A proposta formal para a criação do “banco de conservação” foi apresentada formalmente pelo governo da França, em uma reunião ministerial do Fundo Monetário Internacional (FMI), em 1989. Como se sabe, o então presidente François Mitterrand (1981-1995) era um entusiasmado proponente da aplicação do conceito de “soberania limitada” às questões ambientais. O projeto foi colocado sob os auspícios do Banco Mundial e formalmente estabelecido em 1991, com o nome Instituição Ambiental Global (Global Environmental Facility), depois mudado para Fundo Ambiental Global, com a mesma sigla em inglês, GEF. Após a conferência Rio-92, em 1992, o GEF foi retirado da alçada do Banco Mundial e convertido em uma agência independente, embora o banco continuasse atuando como curador.

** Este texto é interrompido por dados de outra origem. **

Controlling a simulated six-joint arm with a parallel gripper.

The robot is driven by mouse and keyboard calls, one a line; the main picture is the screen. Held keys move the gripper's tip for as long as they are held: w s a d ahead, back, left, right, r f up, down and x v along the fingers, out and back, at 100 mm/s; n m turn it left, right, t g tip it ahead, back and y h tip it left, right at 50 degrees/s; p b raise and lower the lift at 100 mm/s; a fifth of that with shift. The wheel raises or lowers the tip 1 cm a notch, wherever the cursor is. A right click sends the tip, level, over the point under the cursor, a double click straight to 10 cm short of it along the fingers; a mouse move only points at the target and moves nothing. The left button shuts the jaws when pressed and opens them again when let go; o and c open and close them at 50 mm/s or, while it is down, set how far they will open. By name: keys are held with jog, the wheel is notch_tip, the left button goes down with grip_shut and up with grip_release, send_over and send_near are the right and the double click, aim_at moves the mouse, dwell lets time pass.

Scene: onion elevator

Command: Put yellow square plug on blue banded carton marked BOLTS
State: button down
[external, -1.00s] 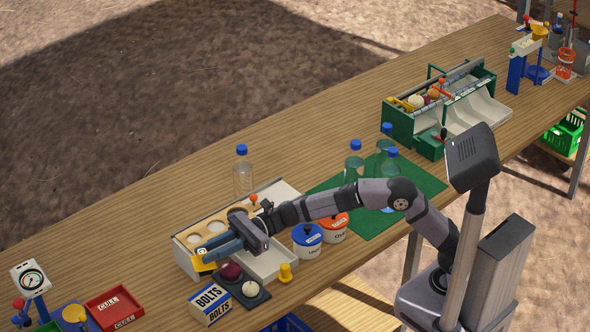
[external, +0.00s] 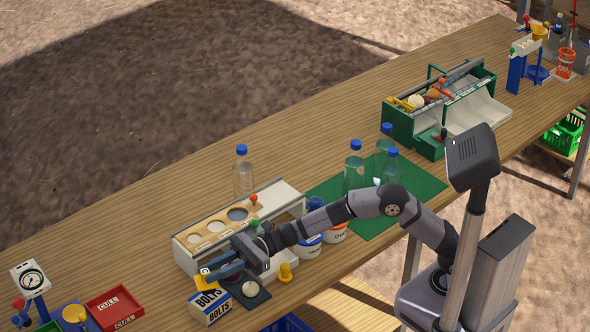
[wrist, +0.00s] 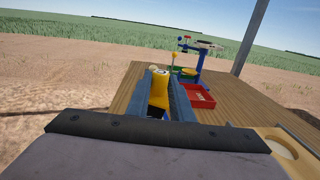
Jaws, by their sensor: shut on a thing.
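The yellow square plug (external: 205,271) is between the fingertips of my gripper (external: 207,276). In the wrist view the plug (wrist: 158,82) shows between the two blue-grey fingers (wrist: 160,92), shut on it. The carton marked BOLTS (external: 211,305), white with blue bands, stands near the front edge of the table. In the external view the plug and fingertips appear over the carton's back top edge. I cannot tell whether the plug touches the carton. Part of the carton's top is hidden by my gripper.
A dark tray with a white onion (external: 250,289) and a yellow knob (external: 286,272) are right of the carton. The white sorting box with round holes (external: 193,240) stands behind. A red CULL tray (external: 113,307) is to the left, with clear table between.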

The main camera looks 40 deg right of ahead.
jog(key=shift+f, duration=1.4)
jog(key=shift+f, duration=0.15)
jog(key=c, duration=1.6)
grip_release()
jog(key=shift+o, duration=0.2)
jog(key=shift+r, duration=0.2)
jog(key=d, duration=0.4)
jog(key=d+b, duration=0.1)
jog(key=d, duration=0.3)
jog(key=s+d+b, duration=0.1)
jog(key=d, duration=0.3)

Entre outras atribuições, o fundo funciona como o mecanismo financeiro para a Convenção Quadro das Nações Unidas sobre Mudanças Climáticas (UNFCCC), entidade encarregada de implementar no âmbito internacional as medidas referentes às questões climáticas, que têm representado a ponta de lança do movimento ambientalista internacional, em seus esforços de limitação da extensão da industrialização e do desenvolvimento a todos os países do mundo.

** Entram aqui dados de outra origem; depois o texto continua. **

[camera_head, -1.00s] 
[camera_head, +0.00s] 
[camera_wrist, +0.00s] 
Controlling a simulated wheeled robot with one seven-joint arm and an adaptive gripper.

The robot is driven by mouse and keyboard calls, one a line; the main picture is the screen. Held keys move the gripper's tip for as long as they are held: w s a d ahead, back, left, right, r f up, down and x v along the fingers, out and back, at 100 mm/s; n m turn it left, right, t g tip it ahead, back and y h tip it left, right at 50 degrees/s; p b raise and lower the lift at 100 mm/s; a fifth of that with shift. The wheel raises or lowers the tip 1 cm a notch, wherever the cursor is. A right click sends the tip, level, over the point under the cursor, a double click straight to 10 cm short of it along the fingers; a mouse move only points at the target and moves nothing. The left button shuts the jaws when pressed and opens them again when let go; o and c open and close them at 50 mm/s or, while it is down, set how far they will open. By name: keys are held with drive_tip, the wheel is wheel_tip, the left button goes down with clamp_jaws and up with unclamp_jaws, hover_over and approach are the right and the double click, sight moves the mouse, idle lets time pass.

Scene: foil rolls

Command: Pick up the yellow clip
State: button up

Com a “financeirização” das questões ambientais e a sua vinculação ao tema das dívidas soberanas, o Establishment oligárquico passou a dispor de um eficiente instrumento de chantagem contra os países em desenvolvimento que estavam na sua alça de mira, em especial, aqueles dotados de vastos recursos naturais. Com o GEF e outras iniciativas afins, as potências controladoras do movimento ambientalista passaram a dispor dos meios de pressionar os países alvos a aceitar a agenda ambiental e indígena, sob pena de ver complicadas as negociações sobre as suas dívidas externas. Como, em geral, nestes países, os recursos para a “proteção” ambiental e das comunidades indígenas estão sempre disputando as prioridades de orçamentos governamentais limitados, os recursos internacionais são recebidos sem maiores questionamentos quanto às exigências impostas pela máquina ambientalista, quanto às restrições ao desenvolvimento interno.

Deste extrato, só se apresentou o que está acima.